▸ What you are asked to do:
What follows is a listing; restate every line of it word for word.

▸ Stored data:
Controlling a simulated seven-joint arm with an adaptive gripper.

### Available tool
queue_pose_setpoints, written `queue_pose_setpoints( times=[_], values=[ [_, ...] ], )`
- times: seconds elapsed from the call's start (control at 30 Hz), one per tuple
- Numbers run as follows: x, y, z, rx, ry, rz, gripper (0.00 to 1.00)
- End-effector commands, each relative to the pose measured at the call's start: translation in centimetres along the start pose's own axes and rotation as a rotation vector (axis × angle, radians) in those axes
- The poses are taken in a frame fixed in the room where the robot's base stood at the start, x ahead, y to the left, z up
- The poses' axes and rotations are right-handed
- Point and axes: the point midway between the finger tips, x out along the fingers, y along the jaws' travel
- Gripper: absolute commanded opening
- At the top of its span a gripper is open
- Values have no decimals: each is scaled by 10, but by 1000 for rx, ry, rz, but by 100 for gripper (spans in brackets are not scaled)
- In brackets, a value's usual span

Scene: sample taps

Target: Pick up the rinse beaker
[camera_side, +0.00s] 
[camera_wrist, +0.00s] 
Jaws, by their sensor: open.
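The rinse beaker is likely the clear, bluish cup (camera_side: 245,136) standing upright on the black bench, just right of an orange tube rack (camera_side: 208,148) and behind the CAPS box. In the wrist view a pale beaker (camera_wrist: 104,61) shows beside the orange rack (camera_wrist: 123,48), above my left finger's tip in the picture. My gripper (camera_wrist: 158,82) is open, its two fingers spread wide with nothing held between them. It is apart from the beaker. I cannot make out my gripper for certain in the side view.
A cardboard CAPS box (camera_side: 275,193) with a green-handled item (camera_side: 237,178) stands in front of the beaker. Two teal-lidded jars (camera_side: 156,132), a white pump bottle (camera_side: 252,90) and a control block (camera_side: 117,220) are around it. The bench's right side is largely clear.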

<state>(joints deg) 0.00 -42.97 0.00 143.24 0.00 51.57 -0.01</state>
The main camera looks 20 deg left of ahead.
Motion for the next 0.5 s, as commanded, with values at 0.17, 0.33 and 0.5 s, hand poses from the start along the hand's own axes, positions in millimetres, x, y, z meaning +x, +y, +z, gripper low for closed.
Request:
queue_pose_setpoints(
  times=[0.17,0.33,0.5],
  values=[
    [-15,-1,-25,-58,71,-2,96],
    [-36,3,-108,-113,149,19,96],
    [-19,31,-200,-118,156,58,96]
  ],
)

▸ Final result:
Controlling a simulated seven-joint arm with an adaptive gripper.

### Available tool
queue_pose_setpoints, written `queue_pose_setpoints( times=[_], values=[ [_, ...] ], )`
- times: seconds elapsed from the call's start (control at 30 Hz), one per tuple
- Numbers run as follows: x, y, z, rx, ry, rz, gripper (0.00 to 1.00)
- End-effector commands, each relative to the pose measured at the call's start: translation in centimetres along the start pose's own axes and rotation as a rotation vector (axis × angle, radians) in those axes
- The poses are taken in a frame fixed in the room where the robot's base stood at the start, x ahead, y to the left, z up
- The poses' axes and rotations are right-handed
- Point and axes: the point midway between the finger tips, x out along the fingers, y along the jaws' travel
- Gripper: absolute commanded opening
- At the top of its span a gripper is open
- Values have no decimals: each is scaled by 10, but by 1000 for rx, ry, rz, but by 100 for gripper (spans in brackets are not scaled)
- In brackets, a value's usual span

Scene: sample taps

Target: Pick up the rinse beaker
[camera_side, +0.00s] 
[camera_wrist, +0.00s] 
Jaws, by their sensor: open.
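The rinse beaker is likely the clear, bluish cup (camera_side: 245,136) standing upright on the black bench, just right of an orange tube rack (camera_side: 208,148) and behind the CAPS box. In the wrist view a pale beaker (camera_wrist: 104,61) shows beside the orange rack (camera_wrist: 123,48), above my left finger's tip in the picture. My gripper (camera_wrist: 158,82) is open, its two fingers spread wide with nothing held between them. It is apart from the beaker. I cannot make out my gripper for certain in the side view.
A cardboard CAPS box (camera_side: 275,193) with a green-handled item (camera_side: 237,178) stands in front of the beaker. Two teal-lidded jars (camera_side: 156,132), a white pump bottle (camera_side: 252,90) and a control block (camera_side: 117,220) are around it. The bench's right side is largely clear.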

<state>(joints deg) 0.00 -42.97 0.00 143.24 0.00 51.57 -0.01</state>
The main camera looks 20 deg left of ahead.
Motion for the next 0.5 s, as commanded, with values at 0.17, 0.33 and 0.5 s, hand poses from the start along the hand's own axes, positions in millimetres, x, y, z meaning +x, +y, +z, gripper low for closed.
Request:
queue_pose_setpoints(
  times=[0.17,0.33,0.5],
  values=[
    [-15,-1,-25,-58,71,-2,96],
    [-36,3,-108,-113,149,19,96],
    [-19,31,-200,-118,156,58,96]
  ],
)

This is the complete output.